Nella foto, in alto: il Teatro alla Scala di Milano
In un’epoca in cui l’indifferenza alla forma pare dilagare in ogni sfera del vivere civile, giunge come una nota armoniosa il recente annuncio del Teatro alla Scala: torna in vigore il dress code per il pubblico, riaffermando quella dignità estetica e morale che dovrebbe accompagnare ogni incontro con la bellezza. Sia chiaro: non si parla di imposizioni draconiane o di pretese mondane. Non si chiede l’abito da sera, né lo smoking con papillon nero. Si parla, piuttosto, di elementari segni di rispetto: niente canotte, pantaloncini corti o infradito. Una soglia minima di decoro — più ancora che d’eleganza — per onorare il luogo in cui si entra, l’opera che si contempla e il pubblico con cui si condivide la sala.

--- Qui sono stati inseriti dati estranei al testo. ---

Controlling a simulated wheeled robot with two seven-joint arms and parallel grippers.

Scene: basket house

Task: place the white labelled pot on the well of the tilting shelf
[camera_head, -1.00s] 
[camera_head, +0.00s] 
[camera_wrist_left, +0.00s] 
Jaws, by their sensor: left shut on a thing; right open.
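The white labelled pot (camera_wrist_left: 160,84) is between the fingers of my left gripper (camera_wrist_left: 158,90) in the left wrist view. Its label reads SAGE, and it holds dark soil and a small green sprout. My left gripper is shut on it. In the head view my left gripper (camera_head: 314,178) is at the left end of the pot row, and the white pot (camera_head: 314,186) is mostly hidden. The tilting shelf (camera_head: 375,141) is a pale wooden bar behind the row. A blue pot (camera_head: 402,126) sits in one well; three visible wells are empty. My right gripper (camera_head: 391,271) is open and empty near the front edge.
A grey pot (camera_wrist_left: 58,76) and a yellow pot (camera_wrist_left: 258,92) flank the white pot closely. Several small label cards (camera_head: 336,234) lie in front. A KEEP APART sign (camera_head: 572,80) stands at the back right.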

Nella foto, in alto: I cartelli che segnalano i divieti relativi al Dress Code
Il teatro, dopotutto, non è un luogo qualsiasi. È il tempio laico dell’anima, l’agorà dell’arte, il palcoscenico dove si manifesta l’ingegno umano nella sua forma più alta. Entrarvi in abiti indecorosi è come varcare le soglie di una cattedrale masticando rumorosamente una gomma da masticare. Non è questione di moda, ma di civiltà. C’è chi liquida il tema con sarcasmo, come se il vestire con cura fosse un relitto d’altri tempi. Eppure, proprio nel nostro tempo smarrito, la forma ha un compito fondamentale: ricondurre all’essenza. Vestirsi con sobrietà e misura per una serata a teatro non è un vezzo borghese, ma un atto etico. È dire con discrezione: “So dove sono, so cosa sto per vivere, e vi porto rispetto”.

Nella foto, in alto: ecco un esempio di buon Dress Code per il teatro.
Non si tratta di “giudicare” chi non ha un abito firmato. L’eleganza, quella vera, non è mai questione di censo. È, invece, cura, attenzione, consapevolezza. Un pantalone lungo, una camicia pulita, una scarpa chiusa: sono già, di per sé, segni di adesione alla bellezza del rito teatrale. Apprezzo, pertanto, la misura adottata dalla Scala, che affida il rispetto delle regole alle maschere — quelle vere, non quelle del disimpegno — invitando con buon senso a non oltrepassare la soglia del disordine. E avverto, con sobrietà, che chi non si conforma a tale norma minima potrà essere escluso dalla sala, senza rimborso del biglietto. Perché il rispetto, quando non nasce spontaneo, può e deve essere educato. In un tempo che confonde l’autenticità con la sciatteria, ricordare che l’abito non fa il monaco ma lo rivela, è già un gesto rivoluzionario. E se a riportarlo in auge è il teatro, luogo principe della forma e della sostanza, non possiamo che applaudire. In piedi. Con il cuore. E — perché no — anche in giacca e cravatta.